Select from the records below every line that has the word "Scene" in it.

◇ ◇ ◇ ◇ ◇

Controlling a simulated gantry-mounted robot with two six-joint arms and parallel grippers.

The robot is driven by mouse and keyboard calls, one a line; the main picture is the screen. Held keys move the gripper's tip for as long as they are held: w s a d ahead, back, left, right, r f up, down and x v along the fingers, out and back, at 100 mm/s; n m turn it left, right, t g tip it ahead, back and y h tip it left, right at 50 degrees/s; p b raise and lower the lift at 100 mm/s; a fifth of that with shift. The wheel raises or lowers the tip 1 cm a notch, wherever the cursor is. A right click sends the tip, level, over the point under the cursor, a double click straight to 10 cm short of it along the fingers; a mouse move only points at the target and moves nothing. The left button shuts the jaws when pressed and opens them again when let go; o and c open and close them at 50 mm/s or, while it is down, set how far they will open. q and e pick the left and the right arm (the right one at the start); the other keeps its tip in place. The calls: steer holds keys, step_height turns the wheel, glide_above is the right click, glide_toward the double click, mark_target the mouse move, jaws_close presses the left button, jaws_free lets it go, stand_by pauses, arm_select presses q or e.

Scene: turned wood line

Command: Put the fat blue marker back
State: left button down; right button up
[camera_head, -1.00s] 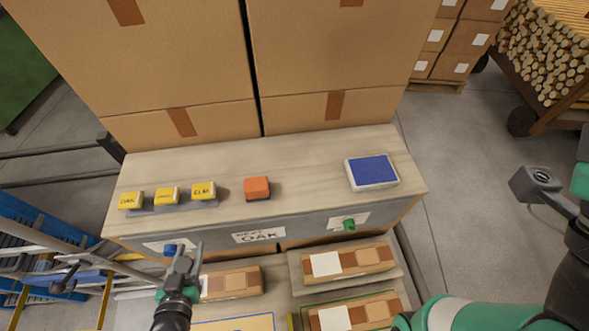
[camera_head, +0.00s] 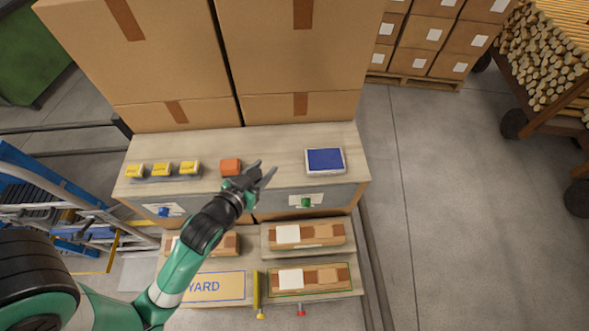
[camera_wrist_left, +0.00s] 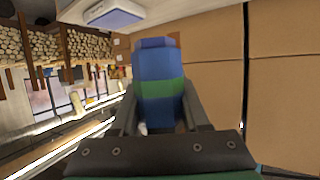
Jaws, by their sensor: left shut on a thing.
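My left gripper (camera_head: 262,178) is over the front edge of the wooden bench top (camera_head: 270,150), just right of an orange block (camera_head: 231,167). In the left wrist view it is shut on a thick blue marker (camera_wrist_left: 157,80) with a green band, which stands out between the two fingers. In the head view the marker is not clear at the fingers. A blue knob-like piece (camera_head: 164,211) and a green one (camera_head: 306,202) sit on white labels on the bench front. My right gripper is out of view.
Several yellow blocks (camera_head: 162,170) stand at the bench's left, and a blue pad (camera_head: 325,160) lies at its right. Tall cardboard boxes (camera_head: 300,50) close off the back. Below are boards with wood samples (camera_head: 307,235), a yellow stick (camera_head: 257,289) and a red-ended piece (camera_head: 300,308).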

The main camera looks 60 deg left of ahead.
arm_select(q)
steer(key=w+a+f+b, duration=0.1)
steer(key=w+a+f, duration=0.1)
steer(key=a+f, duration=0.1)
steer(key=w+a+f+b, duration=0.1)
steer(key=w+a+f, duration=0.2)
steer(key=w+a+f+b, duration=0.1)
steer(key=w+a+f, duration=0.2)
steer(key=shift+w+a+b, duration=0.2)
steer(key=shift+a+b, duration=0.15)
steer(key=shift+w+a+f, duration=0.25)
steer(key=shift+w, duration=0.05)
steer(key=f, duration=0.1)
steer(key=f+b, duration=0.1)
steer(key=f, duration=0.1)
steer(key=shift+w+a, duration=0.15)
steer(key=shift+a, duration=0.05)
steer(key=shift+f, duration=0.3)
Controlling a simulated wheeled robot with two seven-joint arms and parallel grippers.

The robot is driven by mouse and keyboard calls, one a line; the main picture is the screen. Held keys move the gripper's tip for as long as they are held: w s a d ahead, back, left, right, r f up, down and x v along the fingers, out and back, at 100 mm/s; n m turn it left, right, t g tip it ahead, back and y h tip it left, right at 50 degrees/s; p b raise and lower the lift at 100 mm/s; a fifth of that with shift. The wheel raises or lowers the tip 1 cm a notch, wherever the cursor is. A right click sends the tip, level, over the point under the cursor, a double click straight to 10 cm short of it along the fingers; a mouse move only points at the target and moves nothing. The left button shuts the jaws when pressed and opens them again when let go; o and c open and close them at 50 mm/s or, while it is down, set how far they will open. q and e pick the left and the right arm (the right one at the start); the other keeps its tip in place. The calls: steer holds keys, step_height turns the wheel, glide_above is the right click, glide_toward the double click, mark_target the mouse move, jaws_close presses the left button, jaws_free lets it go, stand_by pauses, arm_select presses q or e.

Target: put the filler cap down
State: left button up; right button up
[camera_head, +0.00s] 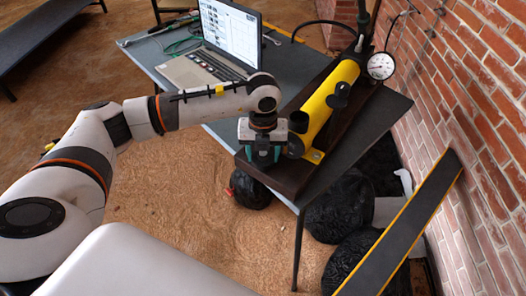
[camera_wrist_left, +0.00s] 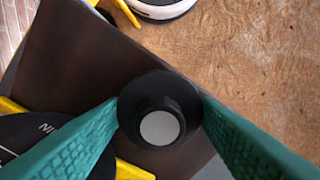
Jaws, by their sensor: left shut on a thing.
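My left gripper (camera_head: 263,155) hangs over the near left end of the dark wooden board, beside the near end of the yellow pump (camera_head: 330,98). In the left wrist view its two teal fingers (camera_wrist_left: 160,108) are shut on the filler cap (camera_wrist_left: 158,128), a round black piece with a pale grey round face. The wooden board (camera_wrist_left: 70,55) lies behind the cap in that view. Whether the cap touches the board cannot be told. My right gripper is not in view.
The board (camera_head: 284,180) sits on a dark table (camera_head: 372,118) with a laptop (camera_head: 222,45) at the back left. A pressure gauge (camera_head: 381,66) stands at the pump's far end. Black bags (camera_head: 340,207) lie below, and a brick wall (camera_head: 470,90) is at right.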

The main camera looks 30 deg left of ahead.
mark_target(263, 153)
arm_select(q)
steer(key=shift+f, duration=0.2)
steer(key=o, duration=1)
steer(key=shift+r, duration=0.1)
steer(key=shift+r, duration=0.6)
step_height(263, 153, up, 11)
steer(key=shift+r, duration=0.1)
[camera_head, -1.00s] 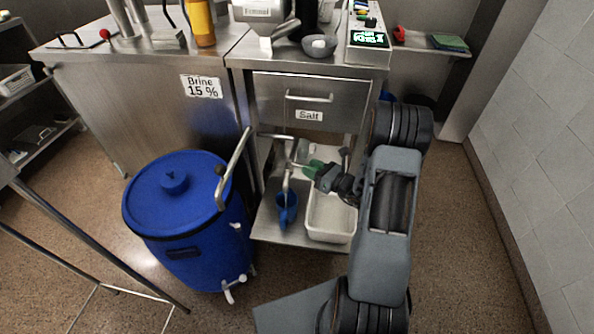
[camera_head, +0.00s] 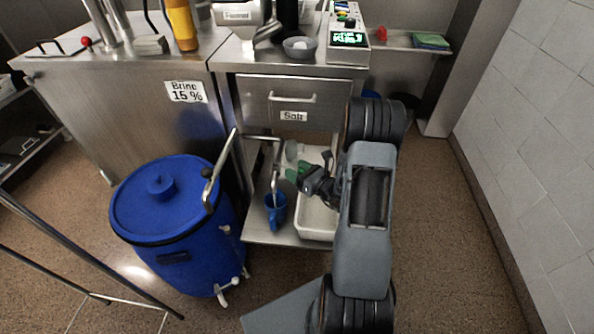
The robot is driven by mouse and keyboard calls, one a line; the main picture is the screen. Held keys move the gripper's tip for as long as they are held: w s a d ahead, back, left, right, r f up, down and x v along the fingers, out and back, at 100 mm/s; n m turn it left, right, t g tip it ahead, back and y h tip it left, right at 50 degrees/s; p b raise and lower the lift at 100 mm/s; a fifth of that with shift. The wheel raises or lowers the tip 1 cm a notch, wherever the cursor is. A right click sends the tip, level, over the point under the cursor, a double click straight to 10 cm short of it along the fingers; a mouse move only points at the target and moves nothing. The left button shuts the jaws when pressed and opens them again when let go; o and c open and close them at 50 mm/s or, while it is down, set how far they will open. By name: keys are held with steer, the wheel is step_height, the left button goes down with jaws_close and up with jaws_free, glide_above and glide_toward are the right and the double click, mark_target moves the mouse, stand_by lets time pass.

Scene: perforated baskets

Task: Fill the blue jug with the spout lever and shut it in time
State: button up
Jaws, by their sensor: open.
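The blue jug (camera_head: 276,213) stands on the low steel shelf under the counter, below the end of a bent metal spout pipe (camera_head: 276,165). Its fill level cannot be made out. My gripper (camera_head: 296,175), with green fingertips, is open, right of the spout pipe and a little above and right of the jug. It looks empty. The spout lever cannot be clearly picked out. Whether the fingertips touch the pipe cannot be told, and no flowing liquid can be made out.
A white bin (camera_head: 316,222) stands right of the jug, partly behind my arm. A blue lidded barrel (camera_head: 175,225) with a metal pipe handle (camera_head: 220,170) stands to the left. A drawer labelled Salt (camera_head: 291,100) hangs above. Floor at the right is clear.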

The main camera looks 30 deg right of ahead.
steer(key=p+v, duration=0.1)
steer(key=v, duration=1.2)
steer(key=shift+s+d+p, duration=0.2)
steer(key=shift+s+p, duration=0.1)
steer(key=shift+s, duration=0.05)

◇ ◇ ◇ ◇ ◇

Complete response:
Scene: turned wood line
Scene: perforated baskets

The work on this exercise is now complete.